[WORK TO BE COMPLETED] In the listing below, locate the lines bearing the word "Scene". Copy every one of them.

--- START MATERIAL FOR THE TASK ---

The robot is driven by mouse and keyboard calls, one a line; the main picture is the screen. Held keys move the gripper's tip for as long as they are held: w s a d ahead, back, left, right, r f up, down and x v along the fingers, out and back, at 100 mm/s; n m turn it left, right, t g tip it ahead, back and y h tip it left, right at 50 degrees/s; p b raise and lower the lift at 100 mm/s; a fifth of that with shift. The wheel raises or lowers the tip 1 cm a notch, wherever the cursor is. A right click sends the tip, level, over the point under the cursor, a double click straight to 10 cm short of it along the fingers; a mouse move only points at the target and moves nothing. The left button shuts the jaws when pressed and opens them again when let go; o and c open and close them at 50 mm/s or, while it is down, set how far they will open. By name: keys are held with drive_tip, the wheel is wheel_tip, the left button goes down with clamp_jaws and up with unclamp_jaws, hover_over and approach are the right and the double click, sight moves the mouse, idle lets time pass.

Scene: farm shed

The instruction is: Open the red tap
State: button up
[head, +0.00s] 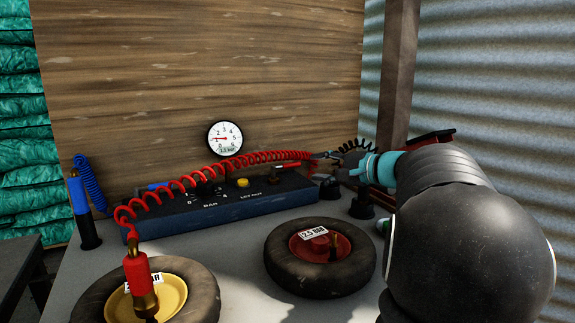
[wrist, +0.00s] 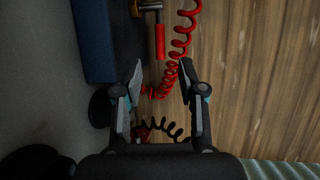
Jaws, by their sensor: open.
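The red tap has a red bar handle (wrist: 160,42) on a brass body (wrist: 149,6) in the wrist view. In the head view its red handle (head: 291,166) shows at the right end of the blue control box (head: 245,207), close to the gripper. My gripper (head: 328,165) is open and reaches in from the right. In the wrist view my gripper (wrist: 162,70) has its fingers spread, and the handle's end lies just ahead of the gap between the tips. The red coiled hose (wrist: 180,40) passes beside the handle and between the fingers. I see no contact with the handle.
A round gauge (head: 225,138) stands above the box, which has a yellow button (head: 243,183). A wooden board (head: 200,70) is behind. Two tyres lie in front, the right one (head: 318,290) labelled 2.5 BAR. A red chuck (head: 137,270) stands at the left tyre.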

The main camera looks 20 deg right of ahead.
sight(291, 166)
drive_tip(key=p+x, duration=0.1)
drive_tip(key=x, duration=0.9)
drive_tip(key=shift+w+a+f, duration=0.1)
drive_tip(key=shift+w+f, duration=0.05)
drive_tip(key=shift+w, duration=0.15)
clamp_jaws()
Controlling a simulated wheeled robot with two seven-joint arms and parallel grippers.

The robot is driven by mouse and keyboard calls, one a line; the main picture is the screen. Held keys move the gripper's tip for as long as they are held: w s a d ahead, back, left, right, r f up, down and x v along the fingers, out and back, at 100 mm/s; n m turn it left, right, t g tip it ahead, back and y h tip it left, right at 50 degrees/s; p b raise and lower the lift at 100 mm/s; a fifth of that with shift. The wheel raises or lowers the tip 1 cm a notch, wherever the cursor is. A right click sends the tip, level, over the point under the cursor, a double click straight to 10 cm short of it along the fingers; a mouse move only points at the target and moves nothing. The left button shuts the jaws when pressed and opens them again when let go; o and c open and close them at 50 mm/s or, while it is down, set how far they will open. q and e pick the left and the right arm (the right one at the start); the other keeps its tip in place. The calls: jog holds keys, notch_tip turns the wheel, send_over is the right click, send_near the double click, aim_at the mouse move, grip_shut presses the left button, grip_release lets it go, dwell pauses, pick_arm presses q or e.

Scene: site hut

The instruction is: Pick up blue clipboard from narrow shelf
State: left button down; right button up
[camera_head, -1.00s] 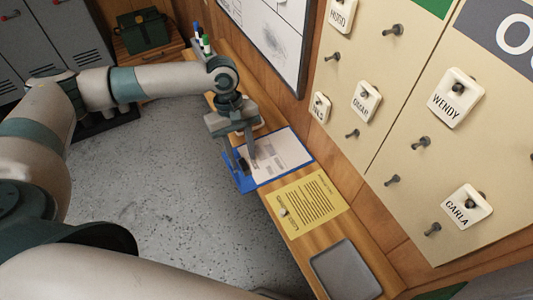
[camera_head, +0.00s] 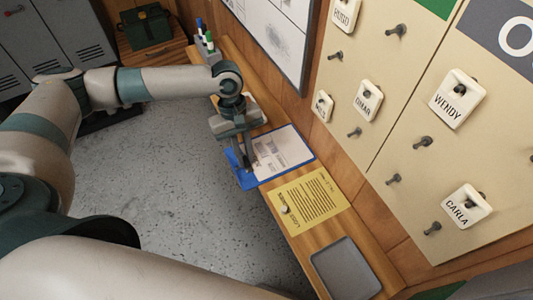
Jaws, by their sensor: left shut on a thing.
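The blue clipboard (camera_head: 274,171) with white paper lies on or just over the narrow wooden shelf (camera_head: 319,235), its near left edge sticking out past the shelf's front edge. My left gripper (camera_head: 247,163) comes down from above and is shut on the clipboard's left edge. The gripper's fingers partly cover that edge. Whether the clipboard is lifted off the shelf cannot be told. My right gripper is not in view.
A yellow sheet (camera_head: 309,202) lies right beside the clipboard, and a grey tray (camera_head: 345,270) sits nearer on the shelf. Markers (camera_head: 205,38) stand at the far end. A board with name tags (camera_head: 458,99) hangs on the wall behind. Open floor lies left of the shelf.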

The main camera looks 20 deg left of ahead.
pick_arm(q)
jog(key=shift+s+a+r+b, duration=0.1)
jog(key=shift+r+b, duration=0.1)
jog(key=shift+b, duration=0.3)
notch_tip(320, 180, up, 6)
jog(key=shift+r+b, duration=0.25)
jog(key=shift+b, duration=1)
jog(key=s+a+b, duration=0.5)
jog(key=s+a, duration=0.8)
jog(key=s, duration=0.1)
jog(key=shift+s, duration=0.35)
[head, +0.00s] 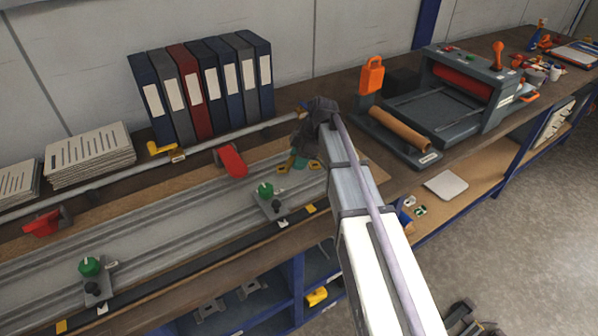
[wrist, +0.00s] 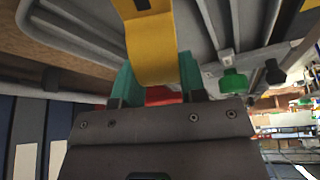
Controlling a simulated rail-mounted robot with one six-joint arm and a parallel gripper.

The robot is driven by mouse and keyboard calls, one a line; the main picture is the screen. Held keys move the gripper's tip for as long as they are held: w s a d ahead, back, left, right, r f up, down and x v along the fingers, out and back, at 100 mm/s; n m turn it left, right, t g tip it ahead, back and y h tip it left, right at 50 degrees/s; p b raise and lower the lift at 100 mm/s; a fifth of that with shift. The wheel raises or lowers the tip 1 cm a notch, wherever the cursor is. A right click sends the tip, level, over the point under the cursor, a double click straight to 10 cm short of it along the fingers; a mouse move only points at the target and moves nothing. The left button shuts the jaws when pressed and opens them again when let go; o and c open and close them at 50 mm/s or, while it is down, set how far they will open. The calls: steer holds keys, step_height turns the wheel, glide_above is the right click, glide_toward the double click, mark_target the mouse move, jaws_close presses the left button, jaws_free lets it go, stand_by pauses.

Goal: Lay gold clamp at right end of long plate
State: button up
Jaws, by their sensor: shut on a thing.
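The gold clamp (wrist: 151,45) is a bent yellow piece with a dark patch, held between the teal fingertips of my gripper (wrist: 155,82) in the wrist view. In the head view my gripper (head: 300,163) is over the right end of the long grey grooved plate (head: 140,232). Yellow bits of the clamp (head: 284,167) show beside the teal fingertips there, partly hidden by my arm. I cannot tell whether the clamp touches the plate.
A red clamp (head: 232,161) and green-knobbed clamps (head: 265,190) (head: 90,267) stand on or along the plate. A long rail (head: 215,143) with a yellow piece (head: 161,148) runs behind. Binders (head: 205,90) stand at the back. A roller machine (head: 450,95) is at right.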

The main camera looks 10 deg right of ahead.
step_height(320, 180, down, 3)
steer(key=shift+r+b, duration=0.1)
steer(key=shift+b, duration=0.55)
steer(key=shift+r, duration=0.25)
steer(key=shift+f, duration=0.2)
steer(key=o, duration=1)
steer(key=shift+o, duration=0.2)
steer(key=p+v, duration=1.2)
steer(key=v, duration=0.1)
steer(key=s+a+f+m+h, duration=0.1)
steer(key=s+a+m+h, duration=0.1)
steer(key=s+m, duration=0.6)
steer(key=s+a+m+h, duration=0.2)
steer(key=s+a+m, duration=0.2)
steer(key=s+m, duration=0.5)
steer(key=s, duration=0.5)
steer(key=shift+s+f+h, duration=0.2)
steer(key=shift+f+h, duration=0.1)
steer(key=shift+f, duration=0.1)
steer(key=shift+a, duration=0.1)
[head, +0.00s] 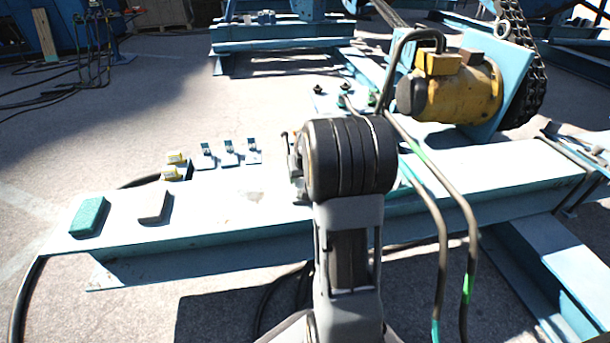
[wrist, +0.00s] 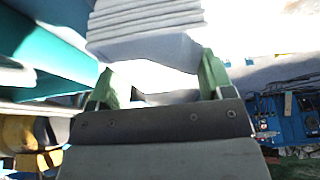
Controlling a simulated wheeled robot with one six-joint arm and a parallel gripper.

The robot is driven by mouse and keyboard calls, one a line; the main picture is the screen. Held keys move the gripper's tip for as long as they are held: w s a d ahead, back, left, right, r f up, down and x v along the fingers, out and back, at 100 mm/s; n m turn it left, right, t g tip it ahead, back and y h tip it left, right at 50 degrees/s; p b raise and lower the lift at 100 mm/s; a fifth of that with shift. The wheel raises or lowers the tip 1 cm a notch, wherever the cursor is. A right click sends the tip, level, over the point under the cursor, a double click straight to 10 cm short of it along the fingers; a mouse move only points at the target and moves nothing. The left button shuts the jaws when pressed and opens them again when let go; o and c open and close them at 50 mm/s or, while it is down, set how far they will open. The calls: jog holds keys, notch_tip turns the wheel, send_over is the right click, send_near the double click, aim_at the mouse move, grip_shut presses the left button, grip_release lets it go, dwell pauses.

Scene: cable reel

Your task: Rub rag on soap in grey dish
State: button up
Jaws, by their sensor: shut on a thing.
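In the wrist view my gripper (wrist: 160,78) has its two green fingertips on either side of a pale folded cloth, which looks like the rag (wrist: 150,50). The gripper is shut on it. In the head view my own arm hides the gripper and the rag. A flat grey block or dish (head: 154,205) lies on the left part of the pale blue beam; I cannot tell dish from soap in it. A green dish or pad (head: 88,217) lies to its left, near the beam's end.
Yellow pieces (head: 175,157) and several small metal brackets stand along the beam's (head: 255,197) far edge. A yellow motor (head: 460,95) with a chain is at the right. Hoses hang right of my arm. The beam between the grey block and my arm is mostly clear.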

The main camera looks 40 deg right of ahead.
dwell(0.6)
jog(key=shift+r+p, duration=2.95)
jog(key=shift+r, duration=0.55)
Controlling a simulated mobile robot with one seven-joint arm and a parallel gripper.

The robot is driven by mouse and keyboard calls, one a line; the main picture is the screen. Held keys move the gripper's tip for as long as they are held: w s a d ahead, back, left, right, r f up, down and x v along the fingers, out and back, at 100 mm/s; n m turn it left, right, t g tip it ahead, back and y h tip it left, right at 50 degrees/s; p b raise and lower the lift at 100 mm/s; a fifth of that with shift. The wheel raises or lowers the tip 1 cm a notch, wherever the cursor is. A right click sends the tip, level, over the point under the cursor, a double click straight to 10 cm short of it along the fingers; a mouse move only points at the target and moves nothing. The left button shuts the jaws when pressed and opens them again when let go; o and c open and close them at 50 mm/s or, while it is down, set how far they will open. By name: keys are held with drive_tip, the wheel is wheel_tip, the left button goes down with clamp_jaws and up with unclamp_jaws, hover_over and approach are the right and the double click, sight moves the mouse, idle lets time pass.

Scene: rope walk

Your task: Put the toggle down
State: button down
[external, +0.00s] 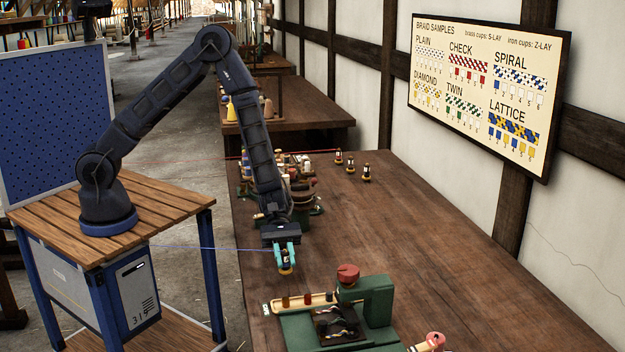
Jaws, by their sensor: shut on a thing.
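My gripper (286,258) has teal fingers and points down over the left part of the long brown table (430,235). It is shut on a small dark and yellowish piece, which I take to be the toggle (286,268). A thin blue line (205,247) runs from the left to the gripper; whether it is tied to the toggle is too small to tell. The toggle's upper part is hidden between the fingers. I cannot tell whether its lower end touches the table.
A green machine (378,300) with a red knob stands in front of the gripper. Small bobbin-like pieces (366,173) stand farther back, and a cluttered group lies behind my arm. A red line (190,159) crosses toward that group. The table's right middle is clear.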

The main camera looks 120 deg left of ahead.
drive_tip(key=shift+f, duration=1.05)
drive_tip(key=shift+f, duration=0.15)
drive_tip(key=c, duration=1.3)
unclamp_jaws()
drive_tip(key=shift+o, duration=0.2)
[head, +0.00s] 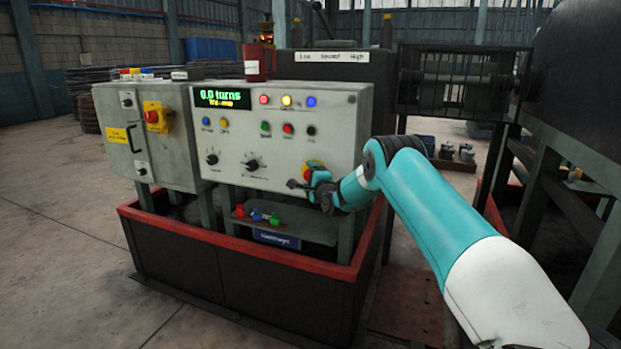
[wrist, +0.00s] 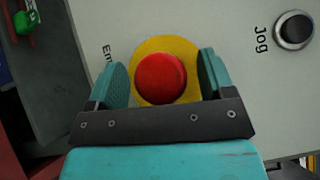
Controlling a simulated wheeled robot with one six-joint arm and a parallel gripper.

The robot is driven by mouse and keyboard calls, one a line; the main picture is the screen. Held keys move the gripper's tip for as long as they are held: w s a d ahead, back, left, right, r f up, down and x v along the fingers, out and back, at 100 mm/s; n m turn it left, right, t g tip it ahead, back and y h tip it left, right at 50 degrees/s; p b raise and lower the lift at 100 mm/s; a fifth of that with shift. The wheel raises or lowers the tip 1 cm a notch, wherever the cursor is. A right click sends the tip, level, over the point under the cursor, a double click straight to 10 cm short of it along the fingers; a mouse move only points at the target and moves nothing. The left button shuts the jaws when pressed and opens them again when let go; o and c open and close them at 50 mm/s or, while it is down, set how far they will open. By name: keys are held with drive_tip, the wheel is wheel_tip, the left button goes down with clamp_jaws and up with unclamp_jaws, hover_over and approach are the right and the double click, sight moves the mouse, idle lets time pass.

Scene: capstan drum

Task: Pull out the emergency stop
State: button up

--- END MATERIAL FOR THE TASK ---

[ANSWER TO THE EXERCISE]
Scene: farm shed
Scene: site hut
Scene: cable reel
Scene: rope walk
Scene: capstan drum

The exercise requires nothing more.